FIG. 16 describes additional detail to method 125. For example, block 128 is expanded to show that individual data notes may be input as separate graphical objects 141. For example, each data note may be generated and positioned as a “sticky-note” on a whiteboard display environment. It will be appreciated that other free-form input mechanisms or metaphors may be used. Once the free-form data has been input into the system, the data then may be arranged graphically as indicated in block 143.
 Block 130 is shown to comprise selecting a category in block 146. The category selection may include a predefined category or the user may choose to add a new category. Once a category has been selected, columns may be added for classification. For a simple classification, a small number of columns such as two may be selected. For more sophisticated classifications, several columns may be needed. As shown in block 150, each of the columns has an associated label. Graphical classification 132 may be accomplished by assigning a category to an axis and displaying the labeled columns as indicated in block 161. The user may then graphically arrange the data objects, such as the notes, into these columns to classify the data.
 Viewing and manipulating data as shown in block 134 may be accomplished by selecting a category for focus 172. As described earlier, each of the categories may be alternatively selected to be a focus of the display. In this regard, new and innovative ways of viewing data may be accomplished. Blocks 174 and 176 show that categories then may be assigned to the x-axis and y-axis. For simple displays a small number of categories, such as 0 or 1 may be assigned to an axis, while a more complex display may define two or more categories to each axis.
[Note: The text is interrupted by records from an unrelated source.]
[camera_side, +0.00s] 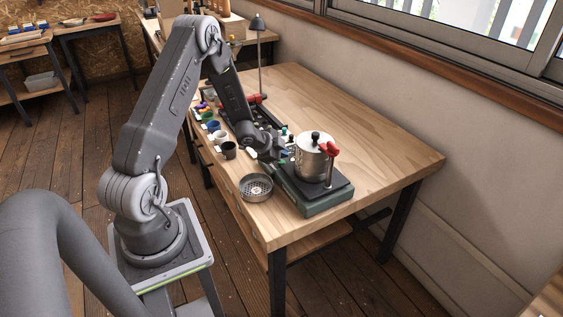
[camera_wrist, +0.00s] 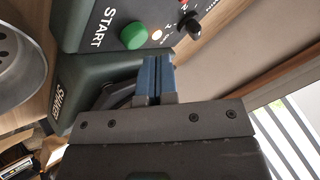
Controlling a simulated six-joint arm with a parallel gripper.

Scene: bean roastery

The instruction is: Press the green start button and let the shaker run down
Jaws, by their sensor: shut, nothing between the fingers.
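The shaker (camera_side: 311,187) stands near the front end of the wooden table, a green base with a steel pot (camera_side: 310,163) held on its dark top plate. In the wrist view its dark green panel (camera_wrist: 75,28) carries the word START beside a round green start button (camera_wrist: 133,36). A black knob (camera_wrist: 189,25) and a small lit lamp (camera_wrist: 157,35) sit to the right of the button. My gripper (camera_wrist: 158,62) is shut and empty, its blue fingertips just below and right of the button in the picture, with a small gap visible. In the side view my gripper (camera_side: 278,154) is partly hidden beside the shaker.
A round metal sieve (camera_side: 256,187) sits left of the shaker, and its rim shows at the wrist view's left edge (camera_wrist: 22,65). Several small cups (camera_side: 228,150) line the table's left edge. A lamp (camera_side: 258,24) stands farther back. The table's right side (camera_side: 370,140) is clear.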

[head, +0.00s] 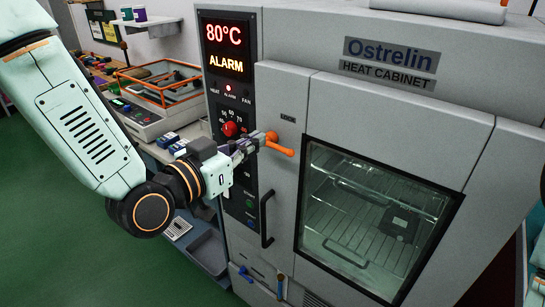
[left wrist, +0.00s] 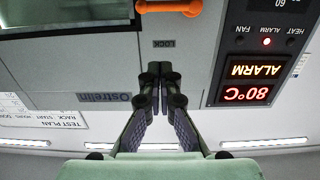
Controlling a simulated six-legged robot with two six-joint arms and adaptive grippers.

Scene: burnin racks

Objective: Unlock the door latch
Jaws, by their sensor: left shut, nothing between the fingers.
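The orange door latch (head: 282,150) sits on the grey front of the heat cabinet, below a small label and left of the window. It lies roughly level, its free end slightly down to the right. It also shows at the top edge of the upside-down left wrist view (left wrist: 168,7), near the LOCK label (left wrist: 164,43). The cabinet door (head: 400,125) looks closed. My left gripper (head: 248,145) is shut and empty, its tips close by the latch in the head view. In the wrist view its fingertips (left wrist: 160,70) appear apart from it; contact cannot be told. My right gripper is out of view.
A control panel (head: 228,100) with a red knob (head: 229,129) reads 80°C and ALARM. A black vertical handle (head: 267,220) juts out below the latch. A bench with an orange-framed device (head: 160,85) stands at the left. Green floor is clear at lower left.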

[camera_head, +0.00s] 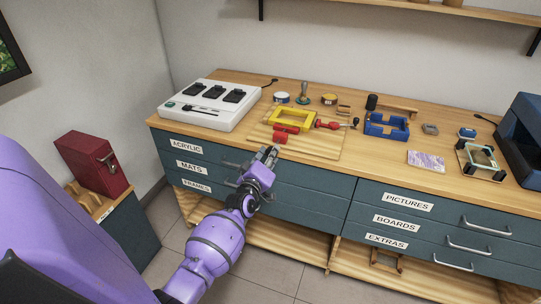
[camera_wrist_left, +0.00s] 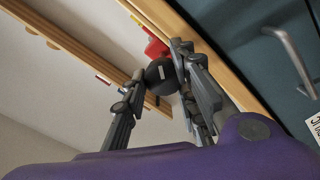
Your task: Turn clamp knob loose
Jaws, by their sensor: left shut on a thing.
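A red clamp (camera_head: 285,130) sits at the front side of a yellow frame (camera_head: 292,115) on a wooden board on the bench. My left gripper (camera_head: 268,155) is at the bench's front edge, just in front of this clamp. In the left wrist view, a round dark knob (camera_wrist_left: 160,72) with a pale mark lies between my left gripper's fingers (camera_wrist_left: 158,80), which are shut on it. The clamp's red body (camera_wrist_left: 155,47) shows just beyond the knob. A second red clamp (camera_head: 328,124) with a dark knob (camera_head: 355,122) points right from the frame. My right gripper is out of view.
A white box with black pads (camera_head: 208,104) stands left on the bench. A blue tray (camera_head: 386,126), a patterned card (camera_head: 426,161) and a small glass-topped frame (camera_head: 480,162) are to the right. Teal drawers with handles (camera_head: 475,243) lie below the bench top.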

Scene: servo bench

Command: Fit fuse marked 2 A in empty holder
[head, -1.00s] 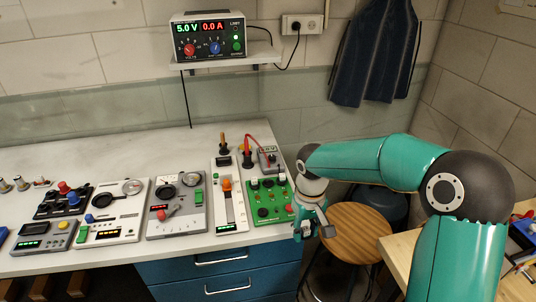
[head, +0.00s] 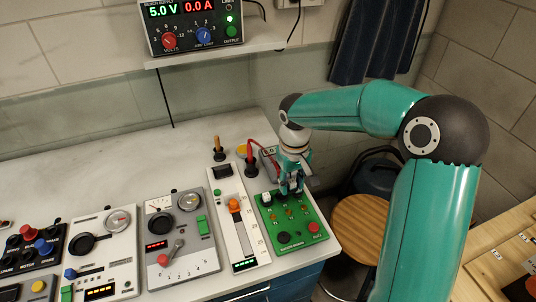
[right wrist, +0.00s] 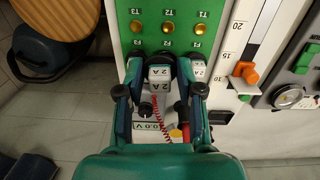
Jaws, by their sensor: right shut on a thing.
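The green board (head: 291,217) lies at the right end of the bench. My right gripper (head: 291,190) points down over its far end. In the right wrist view, my right gripper (right wrist: 160,68) is shut on a white fuse marked 2 A (right wrist: 160,74), in line with the middle of the board's labelled row. The holder under it is hidden, so I cannot tell whether the fuse is seated or just above. Another white fuse (right wrist: 197,71) stands beside it in the board; it also shows in the head view (head: 266,198). My left gripper is out of view.
The supply (head: 193,24) reads 5.0 V and 0.0 A. A wooden stool (head: 358,226) stands right of the bench.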

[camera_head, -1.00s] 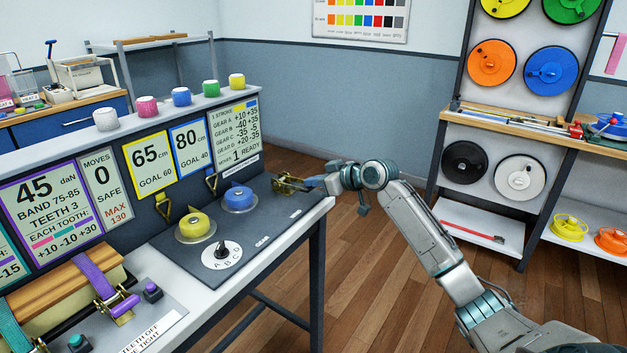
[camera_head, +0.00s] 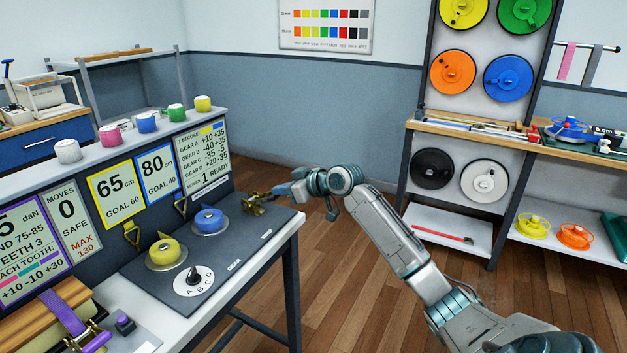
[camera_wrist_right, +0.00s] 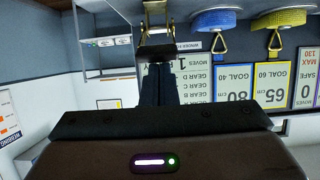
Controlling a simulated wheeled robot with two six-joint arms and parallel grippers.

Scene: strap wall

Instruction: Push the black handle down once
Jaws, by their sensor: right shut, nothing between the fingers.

 Referring now to FIG. 17, a classification diagram 180 is illustrated. Classification diagram 180 shows the relationships between the data notes and labels for four categories. For example, the “activity” category 185 has activity labels 192. The “priority” category has priority labels 191, while the “location” category 187 has location labels 192. In a similar manner, the “cost” category 188 has cost labels 193. The links between the labels show how the method tracks relationships between labels and data. For example, the “activity 1” activity label has an association with the “high” priority label, the “New York” location label, and the “<$10 k” cost label. Even though the classification diagram 180 indicates the sophisticated level of structure associating the labels and data, a user may select only a limited number of categories to display at one time, thereby greatly simplifying adding, viewing, using, and analyzing data notes.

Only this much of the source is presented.